Postby Stewart » Sun Mar 12, 2006 7:36 pm

Historical Dictionary of American Radio Soap Operas
By Jim Cox

In 1999 the book The Great Radio Soap Operas by Jim Cox was published. This book focused on 31 of the hundreds of soap operas that aired during the Golden Age of Radio and whetted the appetites of Old-Time Radio fans for a more comprehensive volume on Radio Soap Operas.

In late 2005 that more inclusive book arrived, Scarecrow Press published Jim Cox's Historical Dictionary of American Radio Soap Operas as a volume in their Historical Dictionaries of Literature and the Arts series.

OTR fans have come to expect informative and entertaining books from Jim Cox. They will not be disappointed with his Historical Dictionary of American Radio Soap Operas. Jim has packed an amazing amount of information into his 320 page volume.

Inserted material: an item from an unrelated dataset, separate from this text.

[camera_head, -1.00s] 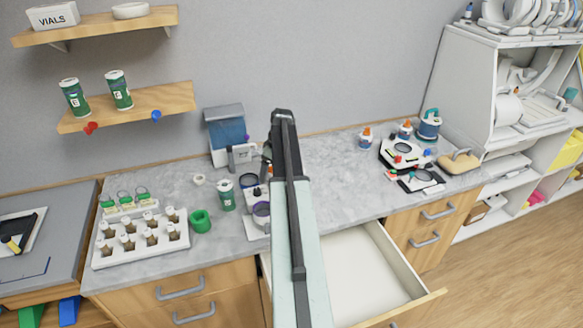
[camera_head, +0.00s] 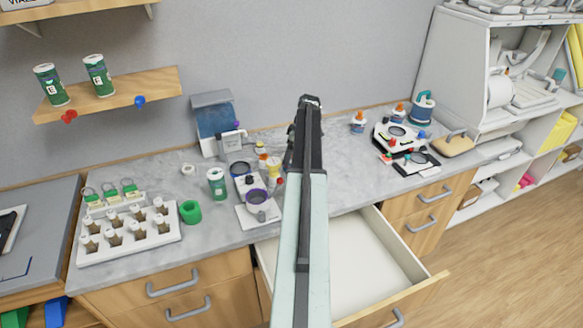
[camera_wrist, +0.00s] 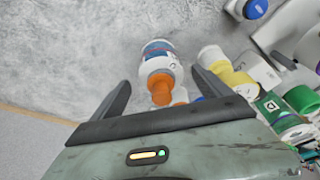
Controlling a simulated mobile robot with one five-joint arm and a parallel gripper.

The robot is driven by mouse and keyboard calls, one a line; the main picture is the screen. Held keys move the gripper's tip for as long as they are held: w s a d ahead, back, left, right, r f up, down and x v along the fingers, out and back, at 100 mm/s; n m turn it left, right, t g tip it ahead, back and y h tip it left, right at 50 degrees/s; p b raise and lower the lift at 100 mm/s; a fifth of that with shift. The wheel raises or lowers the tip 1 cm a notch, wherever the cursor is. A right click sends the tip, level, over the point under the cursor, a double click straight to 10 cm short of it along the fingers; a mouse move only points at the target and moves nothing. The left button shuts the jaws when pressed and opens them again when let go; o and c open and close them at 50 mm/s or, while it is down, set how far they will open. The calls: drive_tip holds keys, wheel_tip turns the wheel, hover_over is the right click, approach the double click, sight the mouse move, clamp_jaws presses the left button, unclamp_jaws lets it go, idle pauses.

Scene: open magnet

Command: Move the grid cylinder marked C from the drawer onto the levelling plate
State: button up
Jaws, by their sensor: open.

It begins with an enlightening Chronology that spans the time period 1925 to 1960, halcyon days of the Radio Soap Opera. The most of the Introduction deals with the origins, basic plot and characterization schemas, and business aspects of Radio Soap Operas. An Overview Of The Dictionary which discusses its content and organization is the concluding section of the Introduction.

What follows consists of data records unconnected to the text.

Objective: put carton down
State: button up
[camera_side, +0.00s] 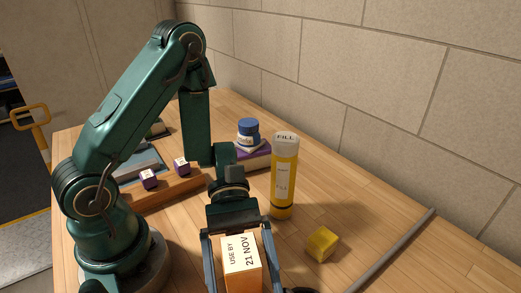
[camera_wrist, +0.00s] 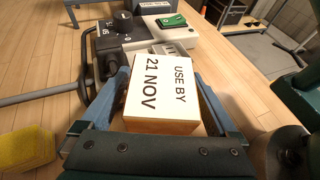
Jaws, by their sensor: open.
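The carton (camera_side: 241,265) is a small tan box with a white face marked "USE BY 21 NOV". It also shows in the wrist view (camera_wrist: 161,92), with its lettered face toward the camera. My gripper (camera_side: 239,270) is open, with one finger on each side of the carton. In the wrist view the gripper's fingers (camera_wrist: 163,95) flank the box, and I cannot tell whether either touches it. The carton's base is hidden in the wrist view and cut off in the side view, so I cannot tell what it rests on.
A yellow block (camera_side: 322,244) and a yellow tube marked "FILL" (camera_side: 284,180) stand nearby. A grey rod (camera_side: 395,248) lies at right. A device with a green switch (camera_wrist: 171,20) sits just beyond the carton. A blue-capped jar (camera_side: 248,132) stands on books.

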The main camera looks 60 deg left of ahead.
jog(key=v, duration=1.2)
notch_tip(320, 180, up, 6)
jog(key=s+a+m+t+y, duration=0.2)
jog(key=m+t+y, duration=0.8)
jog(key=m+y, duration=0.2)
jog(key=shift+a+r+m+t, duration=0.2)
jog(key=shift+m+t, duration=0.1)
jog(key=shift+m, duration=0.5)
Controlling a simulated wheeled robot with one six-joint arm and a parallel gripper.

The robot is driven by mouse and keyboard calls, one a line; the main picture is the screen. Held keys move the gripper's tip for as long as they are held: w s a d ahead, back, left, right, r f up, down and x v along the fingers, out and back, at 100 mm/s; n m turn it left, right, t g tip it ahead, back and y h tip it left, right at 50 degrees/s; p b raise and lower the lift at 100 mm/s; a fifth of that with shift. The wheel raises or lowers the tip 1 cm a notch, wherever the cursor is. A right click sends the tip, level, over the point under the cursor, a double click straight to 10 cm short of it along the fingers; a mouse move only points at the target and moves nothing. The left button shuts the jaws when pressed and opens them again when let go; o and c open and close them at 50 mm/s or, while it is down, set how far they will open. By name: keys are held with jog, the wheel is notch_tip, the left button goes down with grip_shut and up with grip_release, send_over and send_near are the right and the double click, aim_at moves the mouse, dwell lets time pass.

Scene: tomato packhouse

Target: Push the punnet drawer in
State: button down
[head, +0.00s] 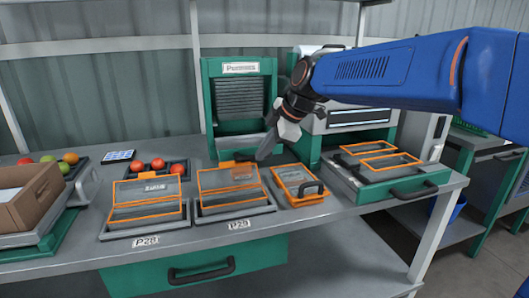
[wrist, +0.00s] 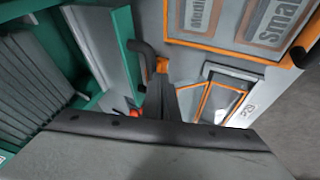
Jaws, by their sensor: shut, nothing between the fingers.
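The punnet drawer (head: 228,143) is the low green-fronted part of the green cabinet marked Punnets (head: 240,68). Its front stands out from the slatted face, and it shows in the wrist view (wrist: 103,45) as a green and grey panel. A black handle (head: 241,158) is on that front, and it also shows in the wrist view (wrist: 148,58). My gripper (head: 262,157) is shut and empty, low in front of the cabinet, at the handle's right end. In the wrist view its dark fingers (wrist: 170,85) point close beside the handle. I cannot tell whether they touch it.
Two orange-rimmed trays (head: 146,208) (head: 234,205) and an orange box with a black handle (head: 299,183) stand in front. An open green drawer unit (head: 366,192) is to the right. Tomatoes (head: 158,165) and a cardboard box (head: 28,200) are left.

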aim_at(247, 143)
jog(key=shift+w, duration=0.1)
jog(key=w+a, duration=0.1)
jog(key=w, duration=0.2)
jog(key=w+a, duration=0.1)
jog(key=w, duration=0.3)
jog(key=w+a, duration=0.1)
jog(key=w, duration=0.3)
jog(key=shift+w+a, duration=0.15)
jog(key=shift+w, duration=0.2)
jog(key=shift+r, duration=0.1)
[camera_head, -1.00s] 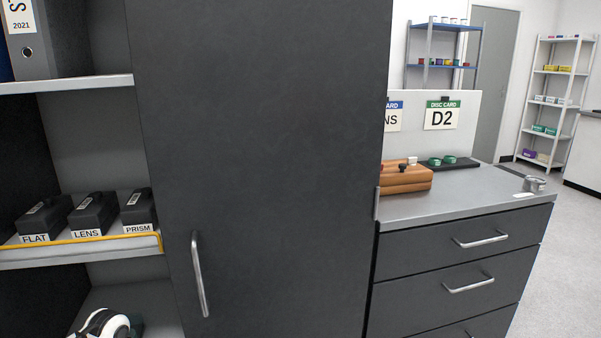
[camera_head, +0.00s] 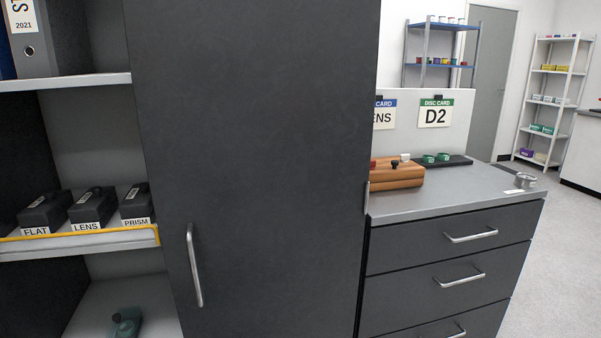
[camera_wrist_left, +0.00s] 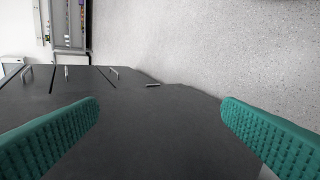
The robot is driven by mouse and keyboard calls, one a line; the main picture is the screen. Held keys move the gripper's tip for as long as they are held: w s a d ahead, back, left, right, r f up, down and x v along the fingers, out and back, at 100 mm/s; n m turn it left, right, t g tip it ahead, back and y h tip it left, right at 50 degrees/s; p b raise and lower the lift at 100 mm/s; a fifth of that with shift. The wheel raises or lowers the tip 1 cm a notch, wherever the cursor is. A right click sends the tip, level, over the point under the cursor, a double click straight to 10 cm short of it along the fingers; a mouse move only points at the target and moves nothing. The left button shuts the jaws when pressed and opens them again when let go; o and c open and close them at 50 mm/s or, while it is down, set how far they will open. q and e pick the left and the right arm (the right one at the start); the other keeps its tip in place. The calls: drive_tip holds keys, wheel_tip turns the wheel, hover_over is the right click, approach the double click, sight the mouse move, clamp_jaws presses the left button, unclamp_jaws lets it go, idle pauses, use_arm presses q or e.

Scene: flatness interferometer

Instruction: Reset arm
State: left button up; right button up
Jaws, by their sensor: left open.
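My left gripper (camera_wrist_left: 160,135) shows in the left wrist view as two green ribbed fingers, wide apart with nothing between them. Beyond them are a dark cabinet front (camera_wrist_left: 150,110) with handles and the speckled grey floor (camera_wrist_left: 200,45). Neither gripper shows in the head view now. My right gripper is in no view.
A tall dark door (camera_head: 255,130) with a bar handle (camera_head: 194,265) is shut. Left shelves hold FLAT, LENS and PRISM boxes (camera_head: 92,208); a dark green object (camera_head: 126,323) sits below. The right counter (camera_head: 450,195) holds a wooden block (camera_head: 397,176). Floor is clear.

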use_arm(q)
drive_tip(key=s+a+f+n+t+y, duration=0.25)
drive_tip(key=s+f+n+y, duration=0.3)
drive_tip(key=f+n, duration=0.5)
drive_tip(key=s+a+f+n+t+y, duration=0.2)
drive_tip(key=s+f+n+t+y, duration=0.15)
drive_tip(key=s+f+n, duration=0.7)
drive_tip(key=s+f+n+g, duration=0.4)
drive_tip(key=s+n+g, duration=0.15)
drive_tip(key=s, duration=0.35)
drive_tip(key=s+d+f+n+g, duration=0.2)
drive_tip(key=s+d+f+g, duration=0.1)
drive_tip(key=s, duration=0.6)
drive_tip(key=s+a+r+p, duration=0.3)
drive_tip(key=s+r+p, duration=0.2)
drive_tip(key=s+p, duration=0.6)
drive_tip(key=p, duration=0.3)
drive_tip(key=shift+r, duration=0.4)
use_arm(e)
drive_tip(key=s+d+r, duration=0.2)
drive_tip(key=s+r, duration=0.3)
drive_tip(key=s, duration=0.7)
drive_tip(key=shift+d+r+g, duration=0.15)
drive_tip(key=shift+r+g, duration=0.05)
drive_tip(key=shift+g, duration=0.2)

The Dictionary constitutes the major part of the book and is arranged in alphabetical order with over 450 entries which fall into one of following four categories.

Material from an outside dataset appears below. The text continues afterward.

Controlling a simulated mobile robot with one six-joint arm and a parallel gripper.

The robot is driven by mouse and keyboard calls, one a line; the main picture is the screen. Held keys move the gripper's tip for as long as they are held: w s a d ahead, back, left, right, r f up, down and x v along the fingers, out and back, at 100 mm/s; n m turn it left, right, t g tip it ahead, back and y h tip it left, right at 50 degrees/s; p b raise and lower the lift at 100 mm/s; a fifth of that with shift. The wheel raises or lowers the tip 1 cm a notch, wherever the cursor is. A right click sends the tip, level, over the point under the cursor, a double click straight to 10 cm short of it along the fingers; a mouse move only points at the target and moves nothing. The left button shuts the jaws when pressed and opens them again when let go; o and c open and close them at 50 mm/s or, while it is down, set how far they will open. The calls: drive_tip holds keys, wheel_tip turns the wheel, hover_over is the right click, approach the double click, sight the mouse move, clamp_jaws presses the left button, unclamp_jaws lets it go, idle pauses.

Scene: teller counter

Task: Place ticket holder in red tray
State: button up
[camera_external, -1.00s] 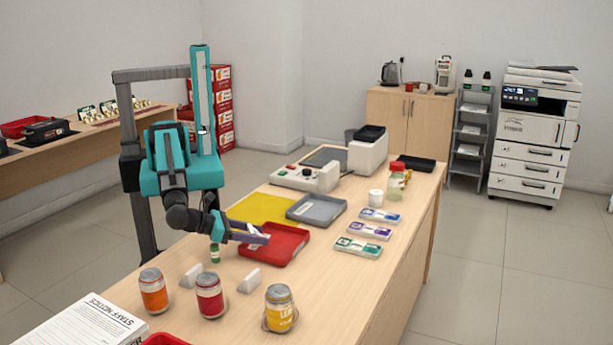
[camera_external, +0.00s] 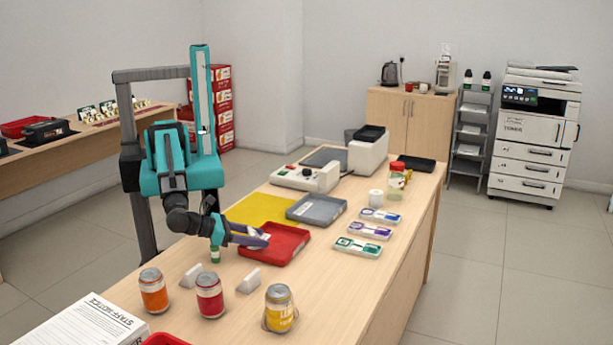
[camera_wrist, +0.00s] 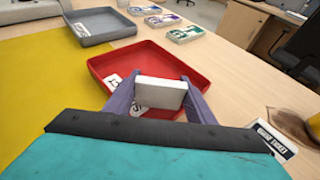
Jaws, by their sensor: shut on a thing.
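The red tray (camera_external: 286,244) lies on the counter, and it fills the middle of the wrist view (camera_wrist: 185,62). My gripper (camera_external: 262,240) is over its left part. In the wrist view its purple fingers (camera_wrist: 158,95) are shut on a white block-like ticket holder (camera_wrist: 160,93). The holder appears over the near part of the tray; whether it touches the tray floor I cannot tell. Its underside is hidden.
A yellow mat (camera_external: 252,209) and a grey tray (camera_external: 317,209) lie beyond the red tray. Two white holders (camera_external: 249,280) and several cans (camera_external: 280,307) stand in front. Small labelled packs (camera_external: 357,246) lie to the right.

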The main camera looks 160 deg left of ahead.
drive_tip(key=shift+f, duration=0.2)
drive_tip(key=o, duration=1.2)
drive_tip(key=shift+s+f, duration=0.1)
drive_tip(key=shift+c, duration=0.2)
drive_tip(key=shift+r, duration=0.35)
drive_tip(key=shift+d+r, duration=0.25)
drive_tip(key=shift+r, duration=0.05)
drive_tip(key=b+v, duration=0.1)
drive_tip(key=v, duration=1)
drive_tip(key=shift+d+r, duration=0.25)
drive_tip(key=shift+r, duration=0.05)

There are in excess of 300 entries on the individual series, famous and obscure. These entries contain information on primary titles with cross references to alternate titles, plot and character overview, network affiliations, beginning and ending air dates, and cast, crew, and sponsor information. It is, in all probability, the most comprehensive compilation of American Radio Soap Operas.

Over 60 biographical entries of actors, writers, directors, producers, and announcers who prominently figured in the success of the genre. Several more entries deal with authors who have written about the American Radio Soap Opera.

Additionally there are more than 50 entries that supply the reader with enlightening information on broadcasting terms, plotline concepts and devices, and Soap Opera sub-genres.

Finally, there are over 20 entries that discuss major advertising and talent agencies, awards, networks, production companies, ratings services, sponsors, and unions.

The Bibliography contains much more content than just standard citations of reference works and periodicals dealing with radio and soap operas. Additional sources of information on prominent soap opera figures are listed. Information is provided on several useful Internet websites. There also is a listing of research archives with prominent collections of soap opera related materials.

As this book is a dictionary, there is no index. However, throughout the book, references to persons, series, topics, and organizations that have their own separate entries are shown in bold text.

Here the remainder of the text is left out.